**THE PROBLEM:** Search the material for the string "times" and copy each line where it occurs.

**RECORDS SHOWN:**
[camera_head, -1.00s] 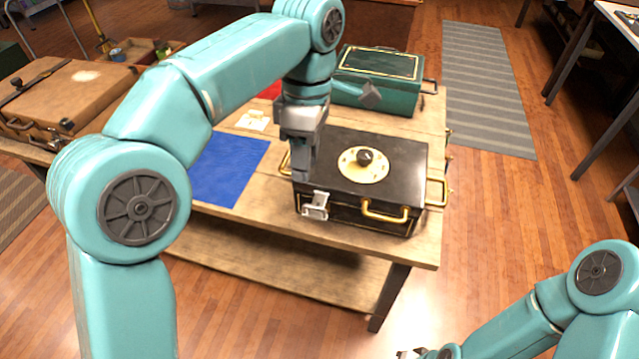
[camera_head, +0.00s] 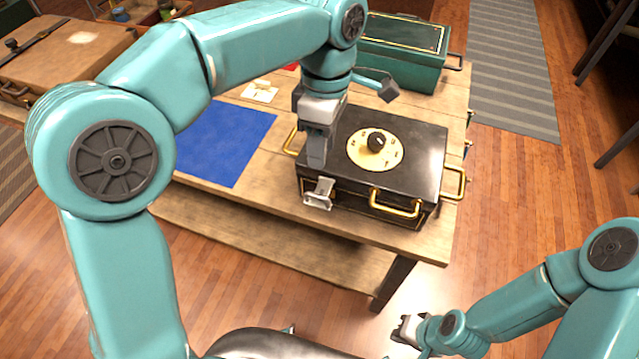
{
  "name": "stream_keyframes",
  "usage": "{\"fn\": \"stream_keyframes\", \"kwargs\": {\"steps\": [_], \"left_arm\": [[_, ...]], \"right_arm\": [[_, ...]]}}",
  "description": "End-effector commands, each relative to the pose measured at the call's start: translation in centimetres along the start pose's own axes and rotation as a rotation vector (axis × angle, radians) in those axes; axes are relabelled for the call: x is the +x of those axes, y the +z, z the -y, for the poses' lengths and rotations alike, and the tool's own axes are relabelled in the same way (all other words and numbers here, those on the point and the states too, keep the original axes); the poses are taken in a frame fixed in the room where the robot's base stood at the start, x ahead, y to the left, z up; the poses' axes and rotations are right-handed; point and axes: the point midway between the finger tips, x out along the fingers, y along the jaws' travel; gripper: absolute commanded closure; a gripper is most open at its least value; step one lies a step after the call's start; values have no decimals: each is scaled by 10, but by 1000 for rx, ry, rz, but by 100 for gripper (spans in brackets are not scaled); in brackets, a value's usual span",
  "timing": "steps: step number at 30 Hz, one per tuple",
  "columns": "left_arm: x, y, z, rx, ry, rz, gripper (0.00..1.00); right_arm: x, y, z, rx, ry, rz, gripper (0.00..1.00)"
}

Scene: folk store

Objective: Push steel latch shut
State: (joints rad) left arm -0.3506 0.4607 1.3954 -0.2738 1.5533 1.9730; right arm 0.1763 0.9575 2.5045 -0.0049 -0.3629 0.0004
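The steel latch (camera_head: 319,193) is a small silvery piece on the front left of a black box (camera_head: 418,150). It sticks out from the box's front face. The box stands on the wooden table, with a round cream dial and black knob on its lid. My left gripper (camera_head: 317,160) points down right above and behind the latch, at the lid's front left edge. Its fingers look close together, with nothing visible between them; I cannot tell whether they touch the latch. My right gripper (camera_head: 408,330) is low in front of the table, away from the box, small in view.
Brass handles (camera_head: 396,205) stick out from the box's front and sides. A green box (camera_head: 405,50) stands behind it. A blue cloth (camera_head: 222,142) lies flat to the left on the table (camera_head: 270,200). A brown suitcase (camera_head: 70,55) is at the far left.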

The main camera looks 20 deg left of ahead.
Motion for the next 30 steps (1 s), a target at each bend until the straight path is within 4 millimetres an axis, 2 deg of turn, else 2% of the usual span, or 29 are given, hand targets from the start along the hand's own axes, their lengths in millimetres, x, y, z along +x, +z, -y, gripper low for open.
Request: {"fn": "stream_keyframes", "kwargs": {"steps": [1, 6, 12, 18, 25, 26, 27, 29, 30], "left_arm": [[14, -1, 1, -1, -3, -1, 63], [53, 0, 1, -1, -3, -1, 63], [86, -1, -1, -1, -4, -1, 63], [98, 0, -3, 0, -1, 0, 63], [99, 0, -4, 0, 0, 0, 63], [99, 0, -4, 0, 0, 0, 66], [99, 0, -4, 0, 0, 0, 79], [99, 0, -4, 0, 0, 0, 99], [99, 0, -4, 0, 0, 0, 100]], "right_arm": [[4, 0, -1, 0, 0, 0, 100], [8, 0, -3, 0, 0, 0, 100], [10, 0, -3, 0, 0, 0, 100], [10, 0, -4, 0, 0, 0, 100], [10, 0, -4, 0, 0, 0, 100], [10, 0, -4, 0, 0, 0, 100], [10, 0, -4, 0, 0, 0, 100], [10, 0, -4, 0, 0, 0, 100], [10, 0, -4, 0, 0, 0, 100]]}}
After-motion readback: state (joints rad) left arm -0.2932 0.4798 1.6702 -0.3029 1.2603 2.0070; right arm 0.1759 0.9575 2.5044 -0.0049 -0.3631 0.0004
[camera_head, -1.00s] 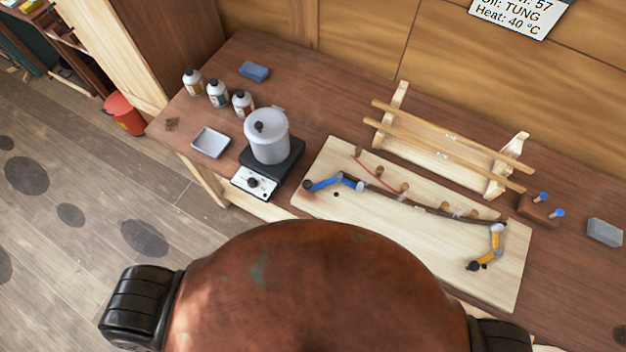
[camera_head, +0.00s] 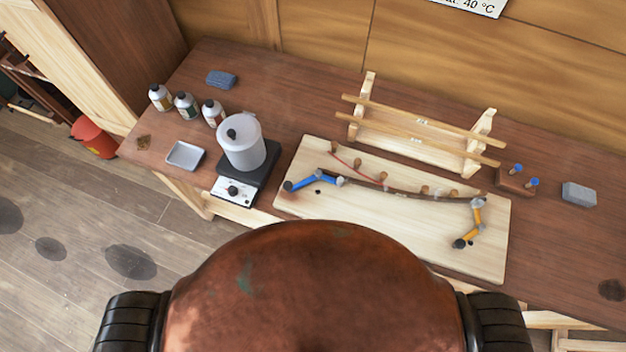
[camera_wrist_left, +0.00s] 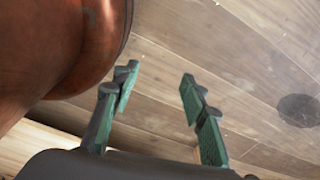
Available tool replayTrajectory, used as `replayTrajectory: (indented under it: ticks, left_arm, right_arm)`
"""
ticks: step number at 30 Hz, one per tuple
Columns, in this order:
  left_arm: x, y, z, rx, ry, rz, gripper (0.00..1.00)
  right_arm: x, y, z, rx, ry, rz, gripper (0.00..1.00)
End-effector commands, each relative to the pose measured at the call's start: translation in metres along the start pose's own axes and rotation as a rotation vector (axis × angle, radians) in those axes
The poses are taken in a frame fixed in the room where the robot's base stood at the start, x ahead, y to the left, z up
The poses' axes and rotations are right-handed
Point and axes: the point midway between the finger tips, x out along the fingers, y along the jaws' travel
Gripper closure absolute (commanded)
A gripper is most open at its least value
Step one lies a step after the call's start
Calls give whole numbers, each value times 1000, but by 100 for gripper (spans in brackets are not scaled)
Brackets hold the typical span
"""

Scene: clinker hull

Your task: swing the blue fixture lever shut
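The blue fixture lever (camera_head: 303,183) is at the left end of the pale fixture board (camera_head: 400,248) on the bench. Its dark knob points left, and its other end meets a grey clamp piece near the end of a dark curved strip (camera_head: 400,191). A yellow lever (camera_head: 468,232) is at the strip's right end. In the left wrist view my left gripper (camera_wrist_left: 156,82) is open and empty, with its green-padded fingers apart above the floor. Neither gripper shows in the head view, and my right gripper is in no view.
A hot plate (camera_head: 247,176) with a lidded pot (camera_head: 241,142) stands just left of the board. A wooden rack (camera_head: 420,140) stands behind it. Bottles (camera_head: 186,106), a grey tray (camera_head: 185,156) and a red bucket (camera_head: 94,137) are further left. A peg block (camera_head: 515,181) is at right.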

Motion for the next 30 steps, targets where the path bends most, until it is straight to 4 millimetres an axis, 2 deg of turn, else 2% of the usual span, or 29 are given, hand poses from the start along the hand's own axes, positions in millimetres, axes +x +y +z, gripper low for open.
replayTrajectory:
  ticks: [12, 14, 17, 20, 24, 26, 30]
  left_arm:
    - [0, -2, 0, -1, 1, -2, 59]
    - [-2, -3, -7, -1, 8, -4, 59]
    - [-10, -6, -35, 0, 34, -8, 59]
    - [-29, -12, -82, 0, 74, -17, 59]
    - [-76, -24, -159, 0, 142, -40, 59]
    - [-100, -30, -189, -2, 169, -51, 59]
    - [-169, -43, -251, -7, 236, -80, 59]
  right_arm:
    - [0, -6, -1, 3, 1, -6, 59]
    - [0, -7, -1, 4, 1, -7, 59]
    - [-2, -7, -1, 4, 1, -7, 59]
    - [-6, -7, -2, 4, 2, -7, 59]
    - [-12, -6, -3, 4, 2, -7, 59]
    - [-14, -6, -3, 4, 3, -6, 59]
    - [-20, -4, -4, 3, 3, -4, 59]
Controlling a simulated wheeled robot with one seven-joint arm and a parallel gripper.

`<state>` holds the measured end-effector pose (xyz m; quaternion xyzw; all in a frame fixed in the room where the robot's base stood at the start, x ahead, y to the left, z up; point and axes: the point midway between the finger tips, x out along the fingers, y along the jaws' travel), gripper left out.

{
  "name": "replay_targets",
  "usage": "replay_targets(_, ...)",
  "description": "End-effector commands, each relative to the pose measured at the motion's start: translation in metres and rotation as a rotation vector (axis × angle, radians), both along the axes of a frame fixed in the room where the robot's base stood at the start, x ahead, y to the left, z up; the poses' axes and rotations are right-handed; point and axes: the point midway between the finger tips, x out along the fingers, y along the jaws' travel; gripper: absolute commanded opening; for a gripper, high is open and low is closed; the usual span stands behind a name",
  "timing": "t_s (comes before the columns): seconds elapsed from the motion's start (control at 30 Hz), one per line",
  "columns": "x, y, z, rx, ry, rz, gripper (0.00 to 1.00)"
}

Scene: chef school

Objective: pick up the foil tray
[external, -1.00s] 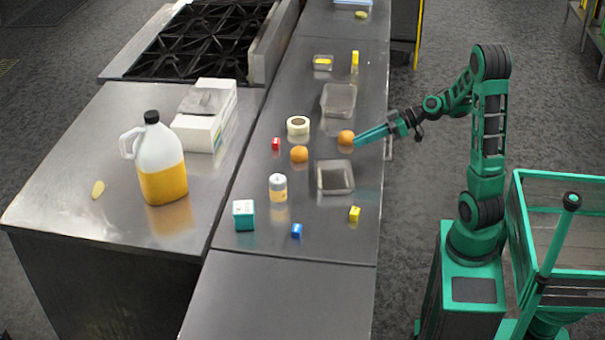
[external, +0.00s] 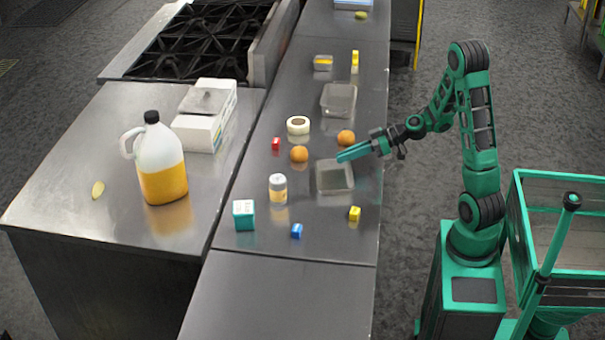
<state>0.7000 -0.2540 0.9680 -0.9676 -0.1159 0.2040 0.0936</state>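Two shallow rectangular grey trays lie on the metal counter. The nearer tray (external: 335,178) is at the counter's right side, and the farther tray (external: 339,100) is behind it. I cannot tell for sure which is of foil. My gripper (external: 342,157) reaches in from the right, with its green fingertips over the far edge of the nearer tray in the picture. I cannot tell whether it touches the tray. The fingers overlap in this view, so their opening does not show. Nothing is visible in the gripper.
Two oranges (external: 346,138) (external: 299,154) lie just beyond the nearer tray. The near counter end is clear.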

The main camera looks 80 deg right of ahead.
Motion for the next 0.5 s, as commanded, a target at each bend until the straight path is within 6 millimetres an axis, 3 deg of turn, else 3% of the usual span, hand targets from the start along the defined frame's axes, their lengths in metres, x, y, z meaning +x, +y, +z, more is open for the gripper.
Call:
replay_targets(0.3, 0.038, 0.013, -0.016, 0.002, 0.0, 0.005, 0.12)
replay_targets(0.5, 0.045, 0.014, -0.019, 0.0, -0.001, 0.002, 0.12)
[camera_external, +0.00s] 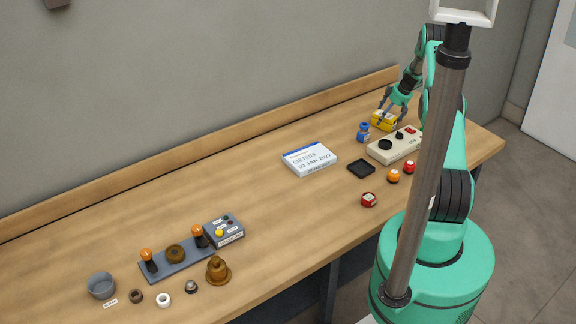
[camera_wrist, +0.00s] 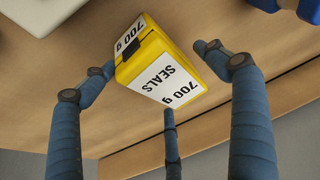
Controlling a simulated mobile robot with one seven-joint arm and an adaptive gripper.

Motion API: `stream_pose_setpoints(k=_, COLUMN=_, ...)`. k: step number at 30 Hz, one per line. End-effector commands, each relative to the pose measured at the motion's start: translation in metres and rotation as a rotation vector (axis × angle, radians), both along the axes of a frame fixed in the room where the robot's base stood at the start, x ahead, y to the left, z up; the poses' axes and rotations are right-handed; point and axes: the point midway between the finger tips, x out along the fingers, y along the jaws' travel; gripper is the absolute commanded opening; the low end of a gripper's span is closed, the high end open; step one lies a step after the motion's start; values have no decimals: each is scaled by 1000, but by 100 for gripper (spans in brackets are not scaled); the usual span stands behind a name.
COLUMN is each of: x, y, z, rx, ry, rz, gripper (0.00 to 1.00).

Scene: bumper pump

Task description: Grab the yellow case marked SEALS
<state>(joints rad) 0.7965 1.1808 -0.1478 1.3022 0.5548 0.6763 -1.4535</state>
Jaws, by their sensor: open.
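The yellow case (camera_wrist: 165,68) marked SEALS lies on the table between my fingers in the wrist view. Its white label reads "SEALS" and "700 g", and a dark latch shows on its near end. In the external view the yellow case (camera_external: 384,122) sits near the back edge at the far right of the table. My gripper (camera_external: 391,112) is open around it, pointing down. In the wrist view my gripper (camera_wrist: 163,75) has one finger on the left, one on the right and one below the case. I cannot tell whether any finger touches it.
A blue item (camera_external: 364,132) stands just left of the case. A cream control box (camera_external: 395,145) with dark knobs is in front of it. The wooden back ledge (camera_external: 300,118) runs behind.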

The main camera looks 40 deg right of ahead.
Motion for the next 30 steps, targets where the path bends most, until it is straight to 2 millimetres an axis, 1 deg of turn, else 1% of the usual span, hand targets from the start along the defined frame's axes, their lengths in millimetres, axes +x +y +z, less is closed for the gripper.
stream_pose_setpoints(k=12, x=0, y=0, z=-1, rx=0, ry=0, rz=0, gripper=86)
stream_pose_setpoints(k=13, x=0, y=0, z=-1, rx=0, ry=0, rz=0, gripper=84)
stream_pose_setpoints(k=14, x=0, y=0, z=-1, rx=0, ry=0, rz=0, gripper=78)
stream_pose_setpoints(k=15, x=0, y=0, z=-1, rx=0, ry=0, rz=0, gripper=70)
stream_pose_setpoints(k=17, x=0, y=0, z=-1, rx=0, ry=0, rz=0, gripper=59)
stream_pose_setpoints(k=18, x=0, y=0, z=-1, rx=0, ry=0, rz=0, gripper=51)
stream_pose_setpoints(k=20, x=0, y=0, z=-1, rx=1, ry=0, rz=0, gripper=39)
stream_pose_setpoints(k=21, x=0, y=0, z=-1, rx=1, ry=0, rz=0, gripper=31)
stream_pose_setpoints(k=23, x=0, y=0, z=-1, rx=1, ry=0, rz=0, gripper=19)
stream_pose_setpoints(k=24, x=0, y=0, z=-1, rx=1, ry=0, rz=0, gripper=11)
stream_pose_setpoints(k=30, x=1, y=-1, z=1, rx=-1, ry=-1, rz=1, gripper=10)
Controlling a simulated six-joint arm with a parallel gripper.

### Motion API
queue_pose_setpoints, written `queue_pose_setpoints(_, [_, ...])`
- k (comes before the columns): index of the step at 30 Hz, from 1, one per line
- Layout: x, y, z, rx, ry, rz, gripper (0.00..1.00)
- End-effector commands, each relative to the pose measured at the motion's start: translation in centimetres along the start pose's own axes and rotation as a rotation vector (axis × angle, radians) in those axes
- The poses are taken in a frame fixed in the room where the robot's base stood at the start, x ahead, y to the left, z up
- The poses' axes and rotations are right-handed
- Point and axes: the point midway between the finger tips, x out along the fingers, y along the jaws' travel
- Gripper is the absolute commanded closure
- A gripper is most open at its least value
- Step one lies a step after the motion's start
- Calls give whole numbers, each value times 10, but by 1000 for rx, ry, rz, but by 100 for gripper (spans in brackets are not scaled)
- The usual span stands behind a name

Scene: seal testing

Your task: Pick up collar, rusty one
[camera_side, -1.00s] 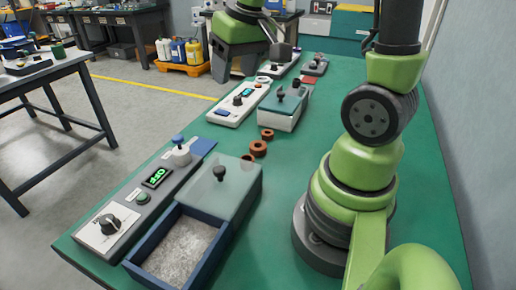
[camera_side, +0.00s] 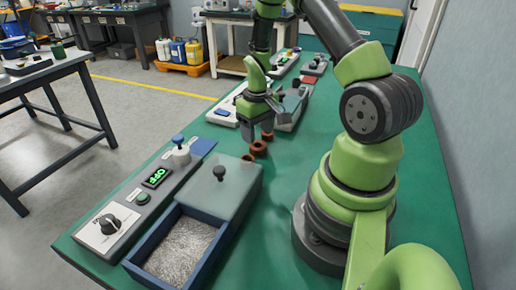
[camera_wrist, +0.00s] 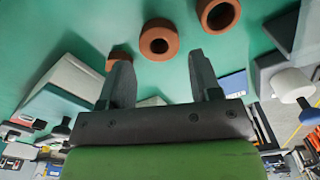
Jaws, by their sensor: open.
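Three rust-brown ring collars lie in a row on the green bench. In the side view the near collar (camera_side: 248,158) is partly hidden by a box lid, the middle collar (camera_side: 259,148) is clear, and the far collar (camera_side: 267,136) is partly covered by my gripper (camera_side: 266,124). The wrist view shows one collar at the top right (camera_wrist: 218,14), one in the centre (camera_wrist: 159,40) and one at the left (camera_wrist: 119,54), partly behind a finger. My gripper (camera_wrist: 161,66) is open and empty, above the bench near the far collar.
A blue open box (camera_side: 133,264) with grey granular contents and a translucent lid (camera_side: 215,190) stands in front. Another lidded box (camera_side: 298,110) stands behind my gripper. The bench right of the collars is clear.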

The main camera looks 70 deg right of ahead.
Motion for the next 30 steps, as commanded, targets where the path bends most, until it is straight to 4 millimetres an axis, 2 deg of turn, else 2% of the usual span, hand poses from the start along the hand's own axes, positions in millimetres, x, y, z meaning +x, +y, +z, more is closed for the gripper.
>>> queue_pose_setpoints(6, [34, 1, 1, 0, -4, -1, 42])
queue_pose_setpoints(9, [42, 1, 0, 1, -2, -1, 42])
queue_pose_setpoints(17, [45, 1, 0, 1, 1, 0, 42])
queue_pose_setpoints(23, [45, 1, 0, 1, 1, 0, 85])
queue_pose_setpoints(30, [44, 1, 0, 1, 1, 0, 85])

**RESPONSE TO THIS EXERCISE:**
Calls give whole numbers, each value times 1000, but by 100 for gripper (spans in brackets are not scaled)
- Calls give whole numbers, each value times 10, but by 1000 for rx, ry, rz, but by 100 for gripper (spans in brackets are not scaled)

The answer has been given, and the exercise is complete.